The allocation of transmission and distribution resources under retail wheeling will be made, not on the basis of highest expected value of service (the standard by which most business decisions are made), but on the basis of nondiscriminatory access. Access is based on legal and political formulations without consideration of economic efficiency. Retail wheeling, then, will inevitably weaken the economic vitality of the grid. Moreover, by definition, it significantly weakens grid ownership rights and brings us dangerously close to de facto government ownership of transmission and distribution with all the problems attendant to such socialist enterprises.
 
Taylor also raises an important Constitutional issue:
 
In essence, mandatory retail wheeling transforms a privately owned and operated (albeit heavily regulated) electricity roadway into a public highway. Under a strict reading of the Fifth Amendment to the Constitution, it's hard to ignore that mandatory retail wheeling amounts to a "taking'' of private property for a public purpose--expedited competition. The cost of that taking must also be considered by reformers. Either the public will be forced to compensate utilities for their lost property rights (which might well amount to billions of dollars), or they will fail to compensate utilities, in which case the "cost'' of retail wheeling will be borne by all property owners who will experience a marginal erosion of the protections against governmental power.

While Taylor scuttles the idea of turning the transmission lines into a public highway, he offers several arguments as to why mandatory retail wheeling is in fact not needed.  First, he argues that utilities actually do compete with one another; despite the natural monopoly label we’ve placed upon them.

[E]lectric utilities already "compete'' with other utility companies (who threaten to lure away industrial consumers and thus, ultimately, residential consumers), self-generation (an option that is gaining popularity with industrial consumers and is increasingly affordable even for homeowners), and energy-efficient technologies (which become more attractive as rates rise). The demand for electricity is not inelastic.
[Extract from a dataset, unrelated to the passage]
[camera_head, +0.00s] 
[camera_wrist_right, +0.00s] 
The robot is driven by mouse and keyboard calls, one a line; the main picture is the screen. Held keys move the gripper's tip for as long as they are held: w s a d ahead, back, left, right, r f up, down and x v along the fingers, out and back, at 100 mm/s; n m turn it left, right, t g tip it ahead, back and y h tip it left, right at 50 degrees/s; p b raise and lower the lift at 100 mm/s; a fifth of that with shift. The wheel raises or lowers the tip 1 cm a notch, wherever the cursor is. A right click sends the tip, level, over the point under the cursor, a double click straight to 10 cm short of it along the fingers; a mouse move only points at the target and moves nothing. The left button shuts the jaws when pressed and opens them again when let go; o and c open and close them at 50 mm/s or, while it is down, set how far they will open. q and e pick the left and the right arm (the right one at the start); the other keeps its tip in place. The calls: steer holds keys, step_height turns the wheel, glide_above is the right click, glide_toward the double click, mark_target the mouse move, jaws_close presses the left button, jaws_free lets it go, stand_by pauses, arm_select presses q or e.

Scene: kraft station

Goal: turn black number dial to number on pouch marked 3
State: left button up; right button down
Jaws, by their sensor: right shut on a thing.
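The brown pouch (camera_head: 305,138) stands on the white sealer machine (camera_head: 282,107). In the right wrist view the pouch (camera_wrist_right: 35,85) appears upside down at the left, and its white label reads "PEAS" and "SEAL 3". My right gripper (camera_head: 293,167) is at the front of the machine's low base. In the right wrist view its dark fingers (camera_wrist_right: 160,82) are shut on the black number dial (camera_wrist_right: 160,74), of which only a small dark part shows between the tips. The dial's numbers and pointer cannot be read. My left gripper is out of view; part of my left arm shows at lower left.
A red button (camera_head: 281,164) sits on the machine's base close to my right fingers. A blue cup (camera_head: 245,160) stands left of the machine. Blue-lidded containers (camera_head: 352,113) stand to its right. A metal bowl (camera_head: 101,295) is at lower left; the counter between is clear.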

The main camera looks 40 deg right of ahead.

It’s an important point that I haven’t seen in our readings.  We like to believe the idea that absent any regulation the big, bad utilities could charge confiscatory rates to their customers.  But, those customers aren’t required to stay in one place.  Taylor goes on to explore the idea of competition within natural monopolies:

[T]he mere threat of--or potential for--competition is enough to force incumbent monopolies to act as if they were in competitive markets. As economist William Baumol and others have pointed out, as long as markets are contestable, monopolists typically act to deter entry by providing services at market rates and have little opportunity to extract monopoly profits should they behave otherwise. The relevant concern is not whether competitors do or do not exist in a given market. The real concern is whether entry to the market is open or closed. As long as entry is possible, there is little to fear from aspiring monopolists.

If we expand the parameters of what competition looks like, it must include more than the mere existence of only one firm in the market.  Maybe the problem lies in our definition of what constitutes a market. As Taylor states, as long as the potential exists for entry into the market, competition is alive and well.

Taylor also explores another option I haven’t seen mentioned anywhere else; the idea of “user-owned grids” as opposed to utility-owned grids.

[D]eregulation of transmission and distribution might well lead, not to alternative grids, but to user-owned grids. Consumers, after all, would have an incentive to protect themselves against rate gouging, while electric utilities--faced with well-positioned competitors in a newly freed market--would have an incentive to sell grid rights in order to stabilize their customer base and raise capital. Jointly owned transmission and distribution lines are already common in the electricity business and numerous other businesses. Taxi dispatch services, natural gas pipelines, and large freight vessels, for instance, turn to user-owned arrangements as a market response where significant economies of scale exist.

Taylor’s suggestion may or may not hold value for utility markets, but I think its usefulness lies in fact that it’s only one idea we, or rather, the market can choose from.  A top-down, one-size-fits-all approach rarely works in other industries. Why would it be any different for utilities? This should give us reason to more fully explore the consequences and possible benefits of energy deregulation.